Instructions for the task
Pictures stay out of this copy; please retype only the lines from the start of the records through the line with "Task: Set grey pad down".
* BEGIN *
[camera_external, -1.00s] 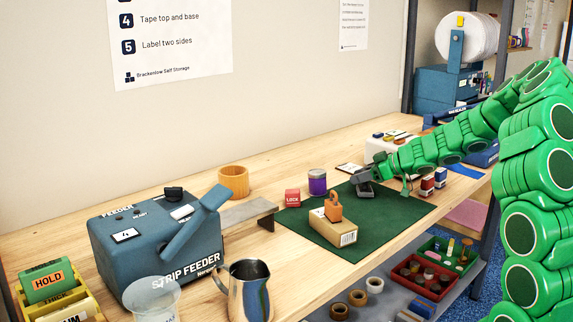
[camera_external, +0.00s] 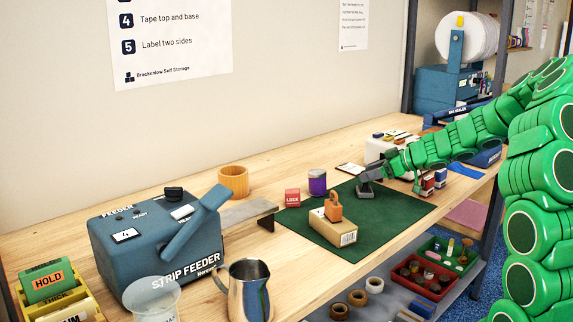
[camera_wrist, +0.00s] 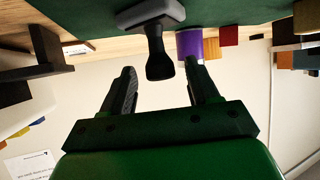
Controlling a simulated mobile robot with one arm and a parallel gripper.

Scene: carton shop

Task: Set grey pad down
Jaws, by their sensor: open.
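The grey pad (camera_external: 365,191) is a dark grey block with a knobbed handle. It stands on the far part of the green mat (camera_external: 400,209). In the wrist view, where the scene is upside down, the pad (camera_wrist: 150,14) has its base on the mat and its handle points toward my gripper. My gripper (camera_external: 373,172) is just above and behind the pad in the outside view. In the wrist view my gripper (camera_wrist: 163,82) has its two fingers apart, with a clear gap between them.
A carton (camera_external: 333,227) with an orange padlock-shaped piece (camera_external: 333,205) on it is on the mat. A purple tin (camera_external: 317,182) and a red block (camera_external: 292,198) stand at the mat's back edge. Small stamps (camera_external: 428,184) stand to the right. The mat's front right is clear.

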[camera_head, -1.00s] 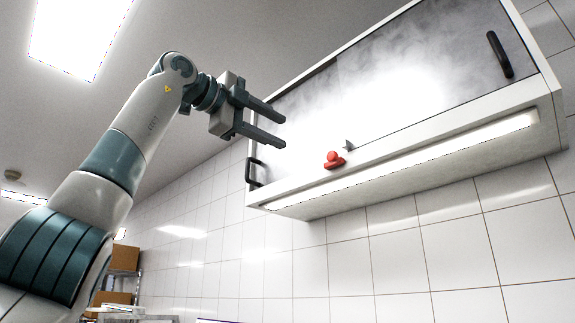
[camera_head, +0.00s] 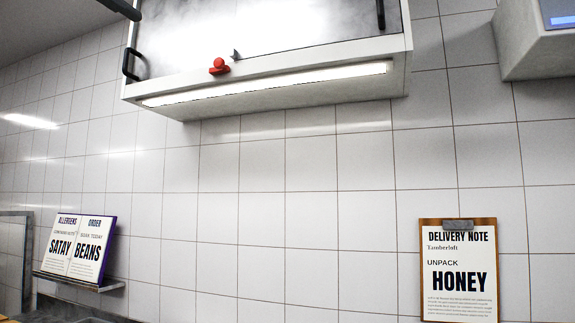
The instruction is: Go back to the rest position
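Only the tip of one dark finger of my left gripper (camera_head: 121,9) shows at the top left edge in the head view, left of the wall cabinet (camera_head: 262,85). The rest of this gripper is out of frame, so its opening cannot be seen. My right gripper is not in view. The cabinet has grey cloudy doors with black handles, and its doors look shut. A small red knob-like object (camera_head: 219,66) sits at its lower front edge.
A clipboard (camera_head: 458,270) on the tiled wall reads "Delivery note, Tamberloft, unpack honey". An open booklet (camera_head: 77,247) on a small shelf (camera_head: 80,281) reads "Satay" and "Beans". A pale box-shaped unit (camera_head: 537,45) with a blue screen is at the top right.

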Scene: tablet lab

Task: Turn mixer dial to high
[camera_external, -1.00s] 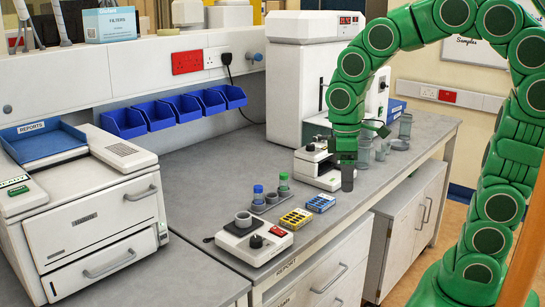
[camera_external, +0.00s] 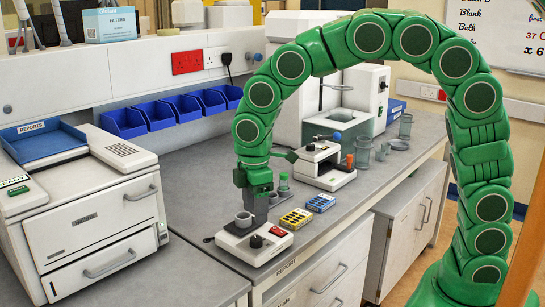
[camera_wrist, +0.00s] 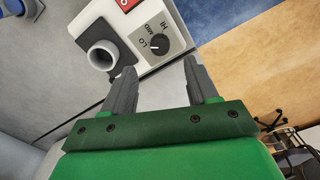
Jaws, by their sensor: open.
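The mixer (camera_external: 232,248) is a white box with a grey cup holder on top, near the front edge of the bench. Its black dial (camera_external: 256,241) faces up. In the wrist view the dial (camera_wrist: 159,44) sits in a grey panel marked LO, MID and HI, and its white mark seems to point toward LO. My gripper (camera_external: 261,217) hangs above the mixer, fingers down, in front of part of its back. In the wrist view my gripper (camera_wrist: 158,66) is open and empty. The dial lies beyond the gap between the fingertips, apart from them.
A red switch (camera_external: 277,231) is on the mixer beside the dial. The grey cup holder (camera_wrist: 103,55) stands close to the left finger in the wrist view. Two small racks (camera_external: 297,218) (camera_external: 320,202) lie to the right.
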* END *
Solution for this task
[camera_external, -1.00s] 
[camera_external, +0.00s] 
[camera_wrist, +0.00s] 
Controlling a simulated mobile robot with one arm and a parallel gripper.

Scene: carton shop

Task: Set grey pad down

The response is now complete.